Footprints to Murder by Marcia Talley

footprints-to-murderBook Review:  Footprints to Murder by Marcia Talley

After meeting up with her former roommate at their college reunion, Hannah agrees to help Susan coordinate the Sasquatch Sesquicentennial in Oregon.  There’s excitement when Big Foot himself seems to wander in front of one of the motion-activated video cameras an attendee has set up near the lodge.  The excitement quickly gives way to shock when the live feed also reveals a still body lying nearby.

This must have been an impulse-grab from the bookshelf; I never intentionally start 15 books into a series.  Sheesh.  That said, this book never really grabbed me, and I don’t think it had anything to do with starting mid-series.  The mystery itself was okay and I enjoyed the newspaper blurbs that introduced each chapter.  I never connected with Hannah though.  She never felt like a real person to me; none of the characters did.

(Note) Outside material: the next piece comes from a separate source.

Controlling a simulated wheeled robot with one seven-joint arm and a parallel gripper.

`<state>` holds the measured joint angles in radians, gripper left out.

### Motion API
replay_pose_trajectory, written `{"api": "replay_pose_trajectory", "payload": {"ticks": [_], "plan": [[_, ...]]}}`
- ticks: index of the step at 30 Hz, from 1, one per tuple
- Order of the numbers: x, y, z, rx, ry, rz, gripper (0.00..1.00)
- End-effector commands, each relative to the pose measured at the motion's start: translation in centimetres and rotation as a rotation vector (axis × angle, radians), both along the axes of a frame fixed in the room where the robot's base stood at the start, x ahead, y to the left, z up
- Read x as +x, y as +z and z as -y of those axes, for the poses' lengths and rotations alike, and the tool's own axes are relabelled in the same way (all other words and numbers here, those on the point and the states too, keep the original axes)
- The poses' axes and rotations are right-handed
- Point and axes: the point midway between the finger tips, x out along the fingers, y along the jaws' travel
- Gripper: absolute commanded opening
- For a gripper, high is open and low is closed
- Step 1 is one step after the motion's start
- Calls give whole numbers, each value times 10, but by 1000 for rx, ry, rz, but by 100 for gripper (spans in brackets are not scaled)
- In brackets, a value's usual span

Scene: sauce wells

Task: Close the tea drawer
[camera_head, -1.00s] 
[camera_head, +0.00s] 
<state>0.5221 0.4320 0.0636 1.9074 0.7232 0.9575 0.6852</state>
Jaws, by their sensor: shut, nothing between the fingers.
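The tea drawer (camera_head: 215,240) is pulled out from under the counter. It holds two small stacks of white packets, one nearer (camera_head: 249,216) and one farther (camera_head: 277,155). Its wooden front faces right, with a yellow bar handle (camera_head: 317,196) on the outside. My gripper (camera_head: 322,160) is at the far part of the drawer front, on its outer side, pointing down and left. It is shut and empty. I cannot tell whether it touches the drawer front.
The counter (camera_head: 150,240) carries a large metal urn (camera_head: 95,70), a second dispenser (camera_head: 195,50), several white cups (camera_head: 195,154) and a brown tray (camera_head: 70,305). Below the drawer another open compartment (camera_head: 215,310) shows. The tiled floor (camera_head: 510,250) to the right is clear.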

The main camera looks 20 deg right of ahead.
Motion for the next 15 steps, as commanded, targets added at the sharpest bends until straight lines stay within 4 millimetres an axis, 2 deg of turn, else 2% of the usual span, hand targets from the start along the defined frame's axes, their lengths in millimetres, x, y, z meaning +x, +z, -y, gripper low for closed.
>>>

Hannah tells us everything that she notices, whether it’s relevant to the story or not  —  the reunion is only a construct to reconnect the friends during Susan’s time of need — which itself appears only to be a way to conveniently place Hannah somewhere someone is murdered.  Why do I need to know that the new dorm has a dome-covered porthole that changes colors depending upon the energy usage within the building?  Nothing happens at the reunion.  Nothing.  Which begs the question — couldn’t the reunion have been more than an obvious plot device?  Couldn’t it have revealed something deeper about Hannah or her friendship with Susan?  We’re told that they were best of pals, way back when, but their history is skimmed over.  They happily reconnect at the reunion, barely lean on each other at all for emotional support or heck, even safety,  during a conference in which an attendee is murdered, and then go shopping for cowboy boots at the end.  Where’s the depth?  I felt Hannah’s zest for Debbie’s donuts more than I did her friendship with Susan. Even their friendship seems nothing more than a plot device.

That’s probably a harsher review of the book than it deserves.  Maybe.  I was tempted to set the book aside several times but I didn’t, so there’s that.